### Exercise details
Everything from the line containing "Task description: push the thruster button" to the line containing "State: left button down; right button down", both lines included, must be copied exactly; nothing else should be.

-- begin Information supplied --

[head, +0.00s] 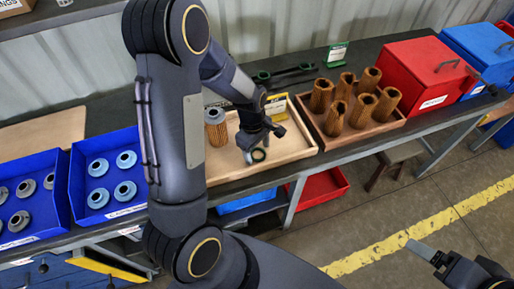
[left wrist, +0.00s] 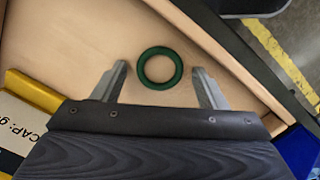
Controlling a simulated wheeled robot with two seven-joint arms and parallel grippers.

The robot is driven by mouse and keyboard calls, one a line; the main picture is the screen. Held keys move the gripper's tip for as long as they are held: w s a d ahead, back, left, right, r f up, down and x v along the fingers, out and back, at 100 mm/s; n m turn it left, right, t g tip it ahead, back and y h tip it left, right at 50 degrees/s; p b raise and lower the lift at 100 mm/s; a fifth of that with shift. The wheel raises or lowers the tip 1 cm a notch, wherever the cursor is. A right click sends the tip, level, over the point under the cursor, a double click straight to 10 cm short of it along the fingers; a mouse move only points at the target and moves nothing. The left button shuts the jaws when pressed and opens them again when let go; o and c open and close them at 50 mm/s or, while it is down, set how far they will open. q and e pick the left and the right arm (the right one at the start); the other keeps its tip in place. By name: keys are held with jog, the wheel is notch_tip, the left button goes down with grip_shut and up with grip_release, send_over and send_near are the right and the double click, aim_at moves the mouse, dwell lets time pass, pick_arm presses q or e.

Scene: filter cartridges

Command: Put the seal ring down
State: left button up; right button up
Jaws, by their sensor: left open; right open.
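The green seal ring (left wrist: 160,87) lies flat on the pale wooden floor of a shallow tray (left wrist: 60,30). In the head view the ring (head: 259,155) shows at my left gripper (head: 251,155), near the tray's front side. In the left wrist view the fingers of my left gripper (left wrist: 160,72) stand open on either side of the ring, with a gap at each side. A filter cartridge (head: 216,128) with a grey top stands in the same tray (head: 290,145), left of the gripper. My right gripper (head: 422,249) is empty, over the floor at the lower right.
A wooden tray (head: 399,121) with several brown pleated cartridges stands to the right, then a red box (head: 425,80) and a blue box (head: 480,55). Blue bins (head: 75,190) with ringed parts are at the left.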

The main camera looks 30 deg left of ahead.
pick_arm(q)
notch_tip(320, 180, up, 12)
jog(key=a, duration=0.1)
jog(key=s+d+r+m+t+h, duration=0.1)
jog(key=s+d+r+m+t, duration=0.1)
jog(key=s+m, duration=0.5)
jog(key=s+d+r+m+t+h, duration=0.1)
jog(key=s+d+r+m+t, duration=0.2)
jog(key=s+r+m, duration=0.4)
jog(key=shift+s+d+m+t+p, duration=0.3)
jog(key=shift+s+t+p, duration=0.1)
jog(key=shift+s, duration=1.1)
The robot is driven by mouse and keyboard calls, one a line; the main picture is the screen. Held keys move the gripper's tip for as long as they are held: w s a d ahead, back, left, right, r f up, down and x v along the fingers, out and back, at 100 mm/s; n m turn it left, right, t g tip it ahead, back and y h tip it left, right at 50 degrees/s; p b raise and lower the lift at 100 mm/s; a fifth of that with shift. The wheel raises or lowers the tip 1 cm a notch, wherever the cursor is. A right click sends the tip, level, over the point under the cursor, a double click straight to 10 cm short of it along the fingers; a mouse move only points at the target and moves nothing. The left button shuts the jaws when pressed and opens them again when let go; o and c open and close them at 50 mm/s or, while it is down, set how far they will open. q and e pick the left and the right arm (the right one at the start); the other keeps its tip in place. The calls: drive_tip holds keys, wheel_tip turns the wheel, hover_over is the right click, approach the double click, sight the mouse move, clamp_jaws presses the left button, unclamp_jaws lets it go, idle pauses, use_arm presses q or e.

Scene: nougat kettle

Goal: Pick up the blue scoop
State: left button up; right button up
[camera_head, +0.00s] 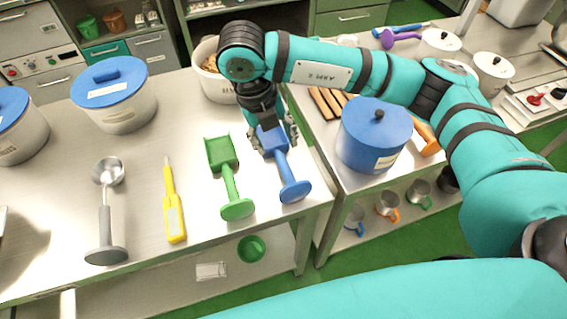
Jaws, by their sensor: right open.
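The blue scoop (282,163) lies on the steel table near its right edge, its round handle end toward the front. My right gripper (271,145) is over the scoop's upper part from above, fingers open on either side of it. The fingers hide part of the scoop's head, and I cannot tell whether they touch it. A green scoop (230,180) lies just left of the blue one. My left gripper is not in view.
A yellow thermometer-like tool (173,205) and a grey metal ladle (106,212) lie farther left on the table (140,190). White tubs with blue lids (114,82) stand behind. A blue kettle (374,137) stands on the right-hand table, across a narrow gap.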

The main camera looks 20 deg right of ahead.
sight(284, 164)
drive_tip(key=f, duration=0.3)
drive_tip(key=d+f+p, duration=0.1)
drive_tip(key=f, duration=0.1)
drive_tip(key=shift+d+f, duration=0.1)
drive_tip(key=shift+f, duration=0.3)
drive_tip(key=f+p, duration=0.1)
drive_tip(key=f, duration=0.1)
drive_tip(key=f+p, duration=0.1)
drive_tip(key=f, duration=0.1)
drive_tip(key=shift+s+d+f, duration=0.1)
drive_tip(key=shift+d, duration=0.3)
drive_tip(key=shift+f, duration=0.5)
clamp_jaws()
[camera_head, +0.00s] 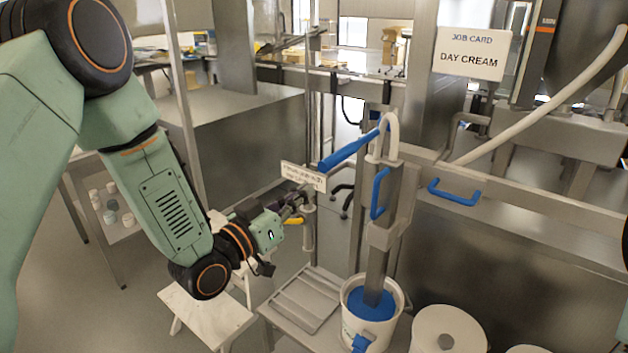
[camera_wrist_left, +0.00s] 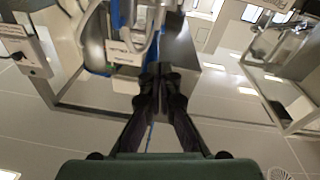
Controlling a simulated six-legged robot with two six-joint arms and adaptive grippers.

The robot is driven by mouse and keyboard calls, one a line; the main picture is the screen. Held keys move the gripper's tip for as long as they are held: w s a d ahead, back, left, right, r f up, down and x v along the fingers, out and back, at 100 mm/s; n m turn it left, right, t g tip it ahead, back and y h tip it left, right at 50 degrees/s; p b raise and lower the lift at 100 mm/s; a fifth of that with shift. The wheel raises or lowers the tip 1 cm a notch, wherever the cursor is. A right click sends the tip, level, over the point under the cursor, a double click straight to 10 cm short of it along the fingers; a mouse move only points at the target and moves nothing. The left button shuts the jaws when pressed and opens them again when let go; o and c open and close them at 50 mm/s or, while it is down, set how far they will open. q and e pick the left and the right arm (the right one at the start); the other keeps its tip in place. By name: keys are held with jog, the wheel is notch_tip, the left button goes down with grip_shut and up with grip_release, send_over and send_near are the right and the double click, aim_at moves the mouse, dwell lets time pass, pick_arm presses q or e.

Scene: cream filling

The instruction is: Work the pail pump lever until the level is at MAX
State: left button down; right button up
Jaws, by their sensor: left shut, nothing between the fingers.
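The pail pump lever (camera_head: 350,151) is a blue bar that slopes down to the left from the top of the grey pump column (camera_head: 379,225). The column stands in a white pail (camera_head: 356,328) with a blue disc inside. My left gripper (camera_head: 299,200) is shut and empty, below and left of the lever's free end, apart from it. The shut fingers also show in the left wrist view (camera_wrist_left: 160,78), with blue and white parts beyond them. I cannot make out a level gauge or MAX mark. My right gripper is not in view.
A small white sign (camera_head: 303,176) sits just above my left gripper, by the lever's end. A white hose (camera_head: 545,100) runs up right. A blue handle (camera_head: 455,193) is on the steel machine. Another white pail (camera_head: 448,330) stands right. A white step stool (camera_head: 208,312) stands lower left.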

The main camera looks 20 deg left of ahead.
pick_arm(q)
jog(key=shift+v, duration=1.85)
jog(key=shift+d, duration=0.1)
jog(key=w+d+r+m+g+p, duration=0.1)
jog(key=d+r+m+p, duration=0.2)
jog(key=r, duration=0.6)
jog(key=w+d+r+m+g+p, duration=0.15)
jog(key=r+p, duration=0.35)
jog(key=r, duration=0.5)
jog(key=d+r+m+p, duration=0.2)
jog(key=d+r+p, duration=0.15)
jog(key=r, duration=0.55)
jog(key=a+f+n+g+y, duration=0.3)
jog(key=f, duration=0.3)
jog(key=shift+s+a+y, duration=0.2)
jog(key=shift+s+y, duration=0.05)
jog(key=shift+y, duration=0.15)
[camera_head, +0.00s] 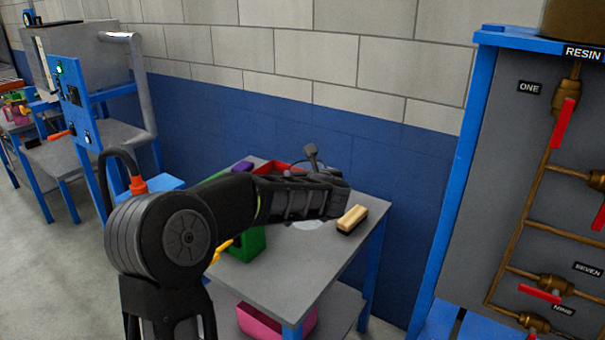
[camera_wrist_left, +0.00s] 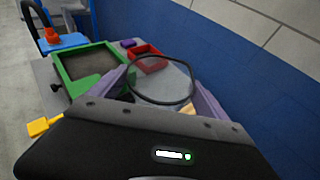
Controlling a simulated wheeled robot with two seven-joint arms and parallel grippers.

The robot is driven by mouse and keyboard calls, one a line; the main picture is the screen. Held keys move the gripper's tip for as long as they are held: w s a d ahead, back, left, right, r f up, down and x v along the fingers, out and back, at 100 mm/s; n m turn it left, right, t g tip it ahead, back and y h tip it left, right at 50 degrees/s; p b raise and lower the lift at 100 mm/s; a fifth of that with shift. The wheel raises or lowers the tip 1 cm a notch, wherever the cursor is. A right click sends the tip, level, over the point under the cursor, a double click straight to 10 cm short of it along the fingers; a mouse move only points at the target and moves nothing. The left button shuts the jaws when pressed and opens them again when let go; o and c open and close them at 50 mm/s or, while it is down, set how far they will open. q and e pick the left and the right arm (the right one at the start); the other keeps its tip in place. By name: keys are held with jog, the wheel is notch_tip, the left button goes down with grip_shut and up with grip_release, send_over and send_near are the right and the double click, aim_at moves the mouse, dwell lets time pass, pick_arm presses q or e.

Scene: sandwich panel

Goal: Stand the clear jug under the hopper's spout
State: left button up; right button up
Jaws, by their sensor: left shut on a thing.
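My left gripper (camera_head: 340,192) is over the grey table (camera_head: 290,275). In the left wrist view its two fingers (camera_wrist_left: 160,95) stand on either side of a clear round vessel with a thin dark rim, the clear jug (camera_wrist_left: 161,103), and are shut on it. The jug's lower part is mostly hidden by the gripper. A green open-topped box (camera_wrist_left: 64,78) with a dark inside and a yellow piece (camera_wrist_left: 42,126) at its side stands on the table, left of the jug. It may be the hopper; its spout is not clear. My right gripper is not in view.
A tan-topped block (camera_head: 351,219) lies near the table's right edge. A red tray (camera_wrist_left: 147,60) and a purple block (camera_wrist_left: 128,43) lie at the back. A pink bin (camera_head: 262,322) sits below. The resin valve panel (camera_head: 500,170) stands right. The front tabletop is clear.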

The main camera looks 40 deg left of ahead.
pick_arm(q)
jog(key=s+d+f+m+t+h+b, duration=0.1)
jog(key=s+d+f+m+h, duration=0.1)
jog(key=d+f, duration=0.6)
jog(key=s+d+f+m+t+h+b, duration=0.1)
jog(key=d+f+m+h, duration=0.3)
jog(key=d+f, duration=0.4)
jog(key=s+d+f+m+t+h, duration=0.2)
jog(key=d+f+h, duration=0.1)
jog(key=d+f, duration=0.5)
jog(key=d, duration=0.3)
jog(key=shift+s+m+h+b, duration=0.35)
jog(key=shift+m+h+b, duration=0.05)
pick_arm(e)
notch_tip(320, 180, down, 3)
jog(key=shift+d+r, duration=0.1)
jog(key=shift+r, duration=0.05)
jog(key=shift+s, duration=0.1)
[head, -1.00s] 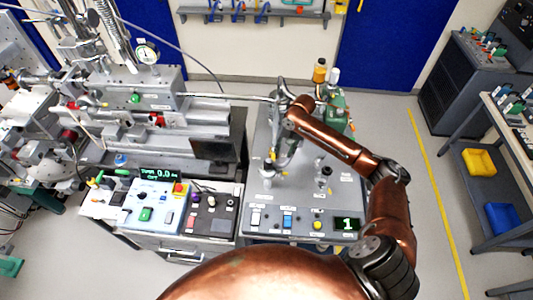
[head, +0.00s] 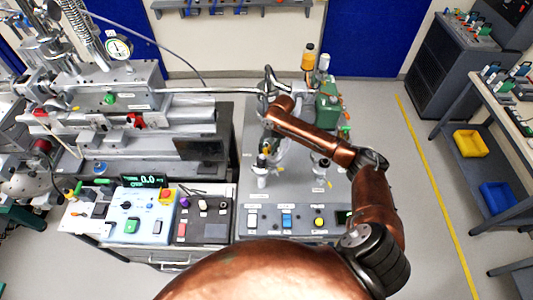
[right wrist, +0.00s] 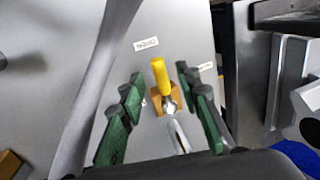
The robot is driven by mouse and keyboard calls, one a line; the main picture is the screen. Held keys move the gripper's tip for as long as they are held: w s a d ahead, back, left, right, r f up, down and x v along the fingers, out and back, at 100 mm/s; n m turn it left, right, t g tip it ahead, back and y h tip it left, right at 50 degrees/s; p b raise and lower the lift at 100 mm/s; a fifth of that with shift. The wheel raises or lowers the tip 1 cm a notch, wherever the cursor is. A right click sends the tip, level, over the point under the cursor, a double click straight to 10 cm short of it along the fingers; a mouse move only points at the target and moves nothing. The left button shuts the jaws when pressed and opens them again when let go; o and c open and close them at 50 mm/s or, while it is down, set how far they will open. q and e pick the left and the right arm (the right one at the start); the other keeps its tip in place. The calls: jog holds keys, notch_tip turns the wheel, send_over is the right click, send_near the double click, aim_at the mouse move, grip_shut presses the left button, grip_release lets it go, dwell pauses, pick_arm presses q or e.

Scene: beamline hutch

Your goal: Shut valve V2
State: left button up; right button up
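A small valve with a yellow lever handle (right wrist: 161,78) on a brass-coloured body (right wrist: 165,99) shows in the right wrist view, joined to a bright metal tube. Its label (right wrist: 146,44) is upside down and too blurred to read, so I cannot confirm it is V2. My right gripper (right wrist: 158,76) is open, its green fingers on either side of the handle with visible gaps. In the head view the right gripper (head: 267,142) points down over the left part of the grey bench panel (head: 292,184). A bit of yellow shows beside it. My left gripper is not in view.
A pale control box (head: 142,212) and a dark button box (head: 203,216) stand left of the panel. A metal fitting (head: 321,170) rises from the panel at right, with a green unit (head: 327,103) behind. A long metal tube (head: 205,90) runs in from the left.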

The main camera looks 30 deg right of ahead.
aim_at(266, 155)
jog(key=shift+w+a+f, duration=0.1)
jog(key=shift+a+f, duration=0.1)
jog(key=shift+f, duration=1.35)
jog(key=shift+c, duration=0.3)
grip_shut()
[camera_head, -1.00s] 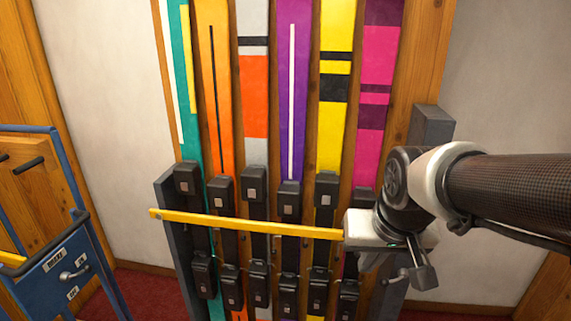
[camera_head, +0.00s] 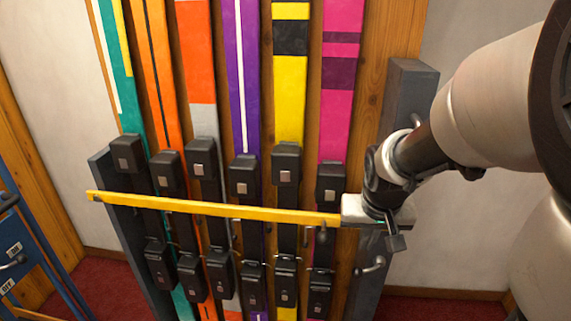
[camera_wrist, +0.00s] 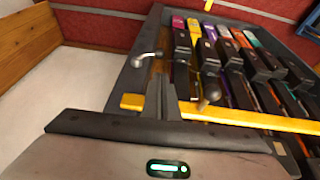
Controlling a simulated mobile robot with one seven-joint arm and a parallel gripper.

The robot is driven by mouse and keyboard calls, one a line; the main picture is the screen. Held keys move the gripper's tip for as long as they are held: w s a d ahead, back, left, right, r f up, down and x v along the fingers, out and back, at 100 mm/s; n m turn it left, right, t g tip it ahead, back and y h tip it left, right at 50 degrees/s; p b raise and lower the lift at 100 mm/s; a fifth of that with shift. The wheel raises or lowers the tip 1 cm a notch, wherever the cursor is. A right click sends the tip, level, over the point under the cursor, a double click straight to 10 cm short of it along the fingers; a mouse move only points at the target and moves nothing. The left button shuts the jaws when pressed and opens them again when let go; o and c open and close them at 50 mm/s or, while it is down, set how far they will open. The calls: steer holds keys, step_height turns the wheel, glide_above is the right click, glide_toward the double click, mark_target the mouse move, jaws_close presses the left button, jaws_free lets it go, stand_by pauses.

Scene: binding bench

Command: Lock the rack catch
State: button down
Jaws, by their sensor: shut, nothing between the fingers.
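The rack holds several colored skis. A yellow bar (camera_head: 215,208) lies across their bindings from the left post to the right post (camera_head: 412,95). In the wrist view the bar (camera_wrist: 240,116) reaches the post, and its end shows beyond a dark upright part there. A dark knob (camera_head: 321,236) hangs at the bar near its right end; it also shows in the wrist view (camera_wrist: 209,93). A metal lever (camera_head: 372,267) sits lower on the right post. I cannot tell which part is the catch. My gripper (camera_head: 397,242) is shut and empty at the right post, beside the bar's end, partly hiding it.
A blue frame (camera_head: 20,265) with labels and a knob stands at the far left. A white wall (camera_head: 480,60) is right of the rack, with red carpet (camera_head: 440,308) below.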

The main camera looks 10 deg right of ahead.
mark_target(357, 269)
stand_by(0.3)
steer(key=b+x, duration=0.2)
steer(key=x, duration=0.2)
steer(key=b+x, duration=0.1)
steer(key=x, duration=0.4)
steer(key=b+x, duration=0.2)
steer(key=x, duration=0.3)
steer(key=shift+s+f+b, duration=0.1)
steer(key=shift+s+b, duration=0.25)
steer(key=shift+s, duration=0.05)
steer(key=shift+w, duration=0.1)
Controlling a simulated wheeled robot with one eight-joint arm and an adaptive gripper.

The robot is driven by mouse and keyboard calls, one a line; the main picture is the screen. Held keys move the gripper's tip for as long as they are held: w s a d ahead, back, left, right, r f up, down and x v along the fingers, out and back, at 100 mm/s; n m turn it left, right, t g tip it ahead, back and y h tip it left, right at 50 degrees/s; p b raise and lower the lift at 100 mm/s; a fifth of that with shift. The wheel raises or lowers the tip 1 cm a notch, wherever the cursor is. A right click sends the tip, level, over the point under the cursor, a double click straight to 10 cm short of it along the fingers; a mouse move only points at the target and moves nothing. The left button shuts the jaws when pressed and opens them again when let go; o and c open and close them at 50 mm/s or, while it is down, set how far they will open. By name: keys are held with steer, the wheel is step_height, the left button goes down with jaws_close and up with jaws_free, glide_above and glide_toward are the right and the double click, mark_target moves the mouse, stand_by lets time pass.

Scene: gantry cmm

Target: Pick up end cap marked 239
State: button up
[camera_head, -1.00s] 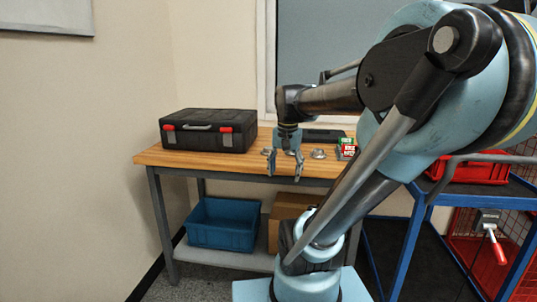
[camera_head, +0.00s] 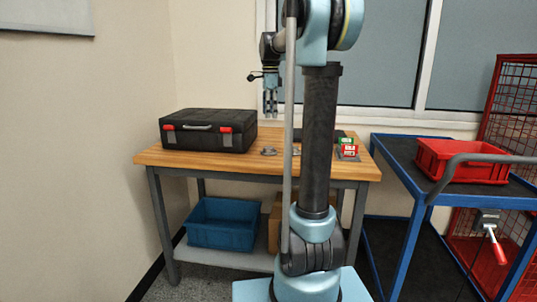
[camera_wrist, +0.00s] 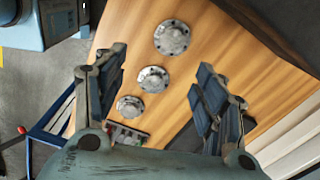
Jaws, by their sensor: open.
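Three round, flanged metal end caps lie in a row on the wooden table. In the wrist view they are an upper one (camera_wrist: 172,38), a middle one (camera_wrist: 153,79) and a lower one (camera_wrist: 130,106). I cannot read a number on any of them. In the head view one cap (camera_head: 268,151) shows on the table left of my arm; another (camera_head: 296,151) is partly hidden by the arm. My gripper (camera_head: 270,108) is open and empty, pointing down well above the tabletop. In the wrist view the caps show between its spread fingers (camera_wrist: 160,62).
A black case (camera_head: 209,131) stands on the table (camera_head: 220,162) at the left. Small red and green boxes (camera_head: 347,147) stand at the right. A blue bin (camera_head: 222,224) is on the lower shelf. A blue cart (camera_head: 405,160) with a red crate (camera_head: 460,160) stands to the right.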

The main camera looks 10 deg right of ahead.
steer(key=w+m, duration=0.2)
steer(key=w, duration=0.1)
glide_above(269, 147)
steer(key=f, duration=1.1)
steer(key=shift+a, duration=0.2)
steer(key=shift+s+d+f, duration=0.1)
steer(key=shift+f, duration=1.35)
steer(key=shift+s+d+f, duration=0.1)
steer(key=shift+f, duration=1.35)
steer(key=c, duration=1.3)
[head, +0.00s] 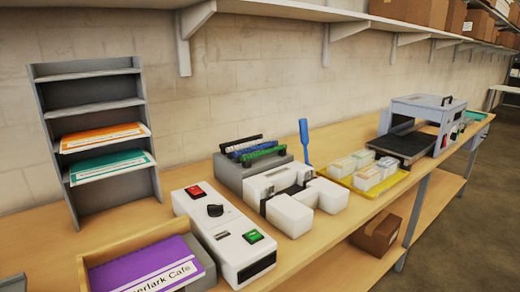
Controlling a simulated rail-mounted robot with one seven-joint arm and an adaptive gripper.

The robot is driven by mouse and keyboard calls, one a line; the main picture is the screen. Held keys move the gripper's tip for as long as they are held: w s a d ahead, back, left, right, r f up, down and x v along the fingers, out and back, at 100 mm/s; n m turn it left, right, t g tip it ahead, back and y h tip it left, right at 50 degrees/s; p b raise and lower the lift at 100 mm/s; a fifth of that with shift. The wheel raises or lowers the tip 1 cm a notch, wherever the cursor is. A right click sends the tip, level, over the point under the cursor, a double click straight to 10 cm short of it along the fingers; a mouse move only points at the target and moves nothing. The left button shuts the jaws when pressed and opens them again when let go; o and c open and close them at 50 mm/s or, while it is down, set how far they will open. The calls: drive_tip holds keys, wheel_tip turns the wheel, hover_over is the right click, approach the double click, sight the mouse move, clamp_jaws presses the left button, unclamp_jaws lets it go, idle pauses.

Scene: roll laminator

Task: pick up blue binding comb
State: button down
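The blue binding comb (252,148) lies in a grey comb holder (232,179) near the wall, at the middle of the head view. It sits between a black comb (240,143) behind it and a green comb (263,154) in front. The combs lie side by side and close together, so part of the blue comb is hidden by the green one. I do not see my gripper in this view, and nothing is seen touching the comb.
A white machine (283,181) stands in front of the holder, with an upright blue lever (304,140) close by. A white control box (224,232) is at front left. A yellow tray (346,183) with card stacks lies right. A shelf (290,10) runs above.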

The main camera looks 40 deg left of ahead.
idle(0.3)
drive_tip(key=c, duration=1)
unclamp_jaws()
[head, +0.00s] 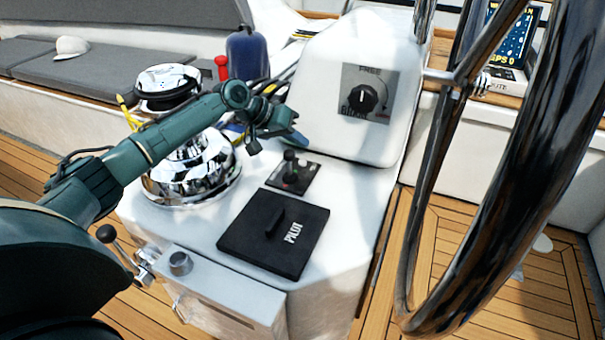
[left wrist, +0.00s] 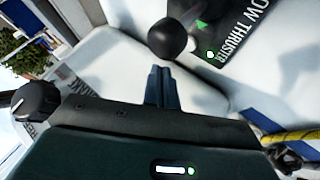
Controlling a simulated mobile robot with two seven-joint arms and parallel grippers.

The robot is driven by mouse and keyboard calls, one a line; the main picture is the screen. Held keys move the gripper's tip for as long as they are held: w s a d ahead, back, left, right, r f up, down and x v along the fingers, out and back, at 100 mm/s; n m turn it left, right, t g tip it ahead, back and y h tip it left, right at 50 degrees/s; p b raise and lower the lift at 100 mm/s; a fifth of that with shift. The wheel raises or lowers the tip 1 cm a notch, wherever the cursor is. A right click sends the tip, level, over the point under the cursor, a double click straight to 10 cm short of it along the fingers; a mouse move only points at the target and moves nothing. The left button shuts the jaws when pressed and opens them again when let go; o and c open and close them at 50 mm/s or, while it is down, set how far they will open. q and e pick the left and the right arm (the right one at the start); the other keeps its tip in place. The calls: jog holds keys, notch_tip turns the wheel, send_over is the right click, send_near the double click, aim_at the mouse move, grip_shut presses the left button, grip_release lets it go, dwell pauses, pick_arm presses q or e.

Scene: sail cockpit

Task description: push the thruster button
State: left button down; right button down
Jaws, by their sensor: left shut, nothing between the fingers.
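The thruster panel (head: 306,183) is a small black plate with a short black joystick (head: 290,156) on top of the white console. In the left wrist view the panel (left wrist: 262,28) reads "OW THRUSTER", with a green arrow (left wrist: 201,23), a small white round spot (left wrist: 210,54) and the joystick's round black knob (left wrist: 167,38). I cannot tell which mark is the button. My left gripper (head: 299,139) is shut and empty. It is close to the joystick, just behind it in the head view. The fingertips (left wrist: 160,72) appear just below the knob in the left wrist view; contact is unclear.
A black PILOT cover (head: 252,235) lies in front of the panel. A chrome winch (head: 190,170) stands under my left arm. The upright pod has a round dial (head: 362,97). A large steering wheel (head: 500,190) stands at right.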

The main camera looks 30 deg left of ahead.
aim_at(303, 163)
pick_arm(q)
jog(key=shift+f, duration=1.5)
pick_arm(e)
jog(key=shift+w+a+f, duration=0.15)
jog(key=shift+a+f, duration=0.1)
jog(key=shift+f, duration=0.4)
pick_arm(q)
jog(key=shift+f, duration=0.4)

-- end Information supplied --

### Result of the exercise
Task description: push the thruster button
State: left button down; right button down

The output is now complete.